Forming Concepts of Mozart and Homer Using Short-Term and Long-Term Memory: A Computational Model Based on Chunking
- Dmitry Bennett, university of liverpool, manchester, lancashire, United Kingdom
- Fernand Gobet, London School of Economics, London, United Kingdom
- Peter Lane, University of Hertfordshire, Hatfield, United Kingdom
AbstractA fundamental issue in cognitive science concerns the mental processes that underlie formation and retrieval of concepts in short-term and long-term memory (STM and LTM respectively). This study advances Chunking Theory and its computational embodiment CHREST to propose a single model that accounts for significant aspects of concept formation in the domains of literature and music. The proposed model inherits CHREST’s architecture with its integrated STM/LTM stores, while also adding a moving attention window and “LTM chunk activation” mechanism.

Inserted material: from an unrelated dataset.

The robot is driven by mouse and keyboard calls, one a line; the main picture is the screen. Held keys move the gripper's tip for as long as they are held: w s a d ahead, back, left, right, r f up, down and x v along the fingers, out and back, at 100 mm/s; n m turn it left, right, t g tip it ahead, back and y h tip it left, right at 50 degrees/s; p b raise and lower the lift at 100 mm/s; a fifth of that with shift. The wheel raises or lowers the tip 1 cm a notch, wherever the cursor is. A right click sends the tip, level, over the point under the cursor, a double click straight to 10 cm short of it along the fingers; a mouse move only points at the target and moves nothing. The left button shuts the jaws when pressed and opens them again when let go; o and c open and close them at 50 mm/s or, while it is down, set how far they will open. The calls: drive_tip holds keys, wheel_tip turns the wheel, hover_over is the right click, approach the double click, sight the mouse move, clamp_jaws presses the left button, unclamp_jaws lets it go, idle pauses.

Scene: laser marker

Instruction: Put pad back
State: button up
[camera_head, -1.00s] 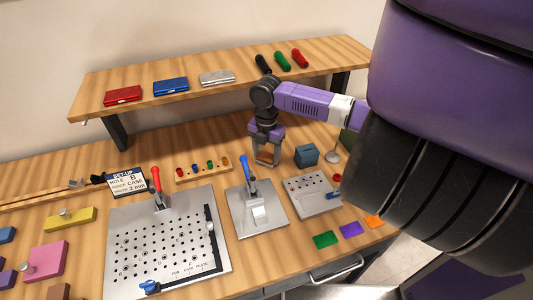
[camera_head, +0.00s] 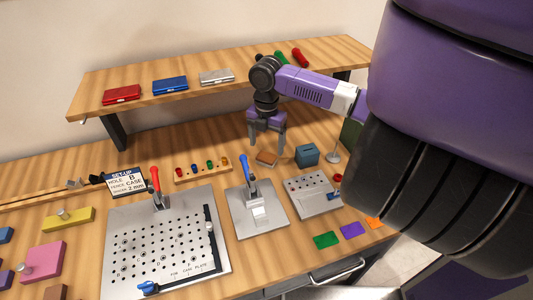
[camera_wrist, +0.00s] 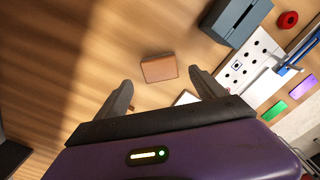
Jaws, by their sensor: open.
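A small brown block, which looks like the pad (camera_head: 266,158), lies flat on the wooden table behind the plate with the blue-handled clamp. It also shows in the wrist view (camera_wrist: 159,68), just beyond my fingertips. My gripper (camera_head: 267,143) is open and empty above the pad, its fingers spread to either side and pointing down. In the wrist view my gripper (camera_wrist: 160,79) has clear space between its fingers. A pale flat thing (camera_wrist: 185,98) lies close to the pad, partly hidden by my right finger.
A blue-grey slotted box (camera_head: 306,154) stands right of the pad. In front are the clamp plate (camera_head: 272,222), a grey holed block (camera_head: 312,207) and a large perforated plate (camera_head: 125,265). A peg rack (camera_head: 190,179) is to the left. The raised shelf (camera_head: 225,92) stands behind.

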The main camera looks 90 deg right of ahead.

These additions address the overly destructive nature of primacy effect in discrimination network based architectures and expand Chunking Theory to account for learning, retrieval and categorisation of previously unseen complex sequential symbolic patterns – like real life text (by Homer, Chaucer, Shakespeare, Dickens) and written music scores (by Bach, Mozart, Beethoven and Chopin). These findings offer further support to mechanisms proposed by the Chunking Theory and expand it into psychology of music.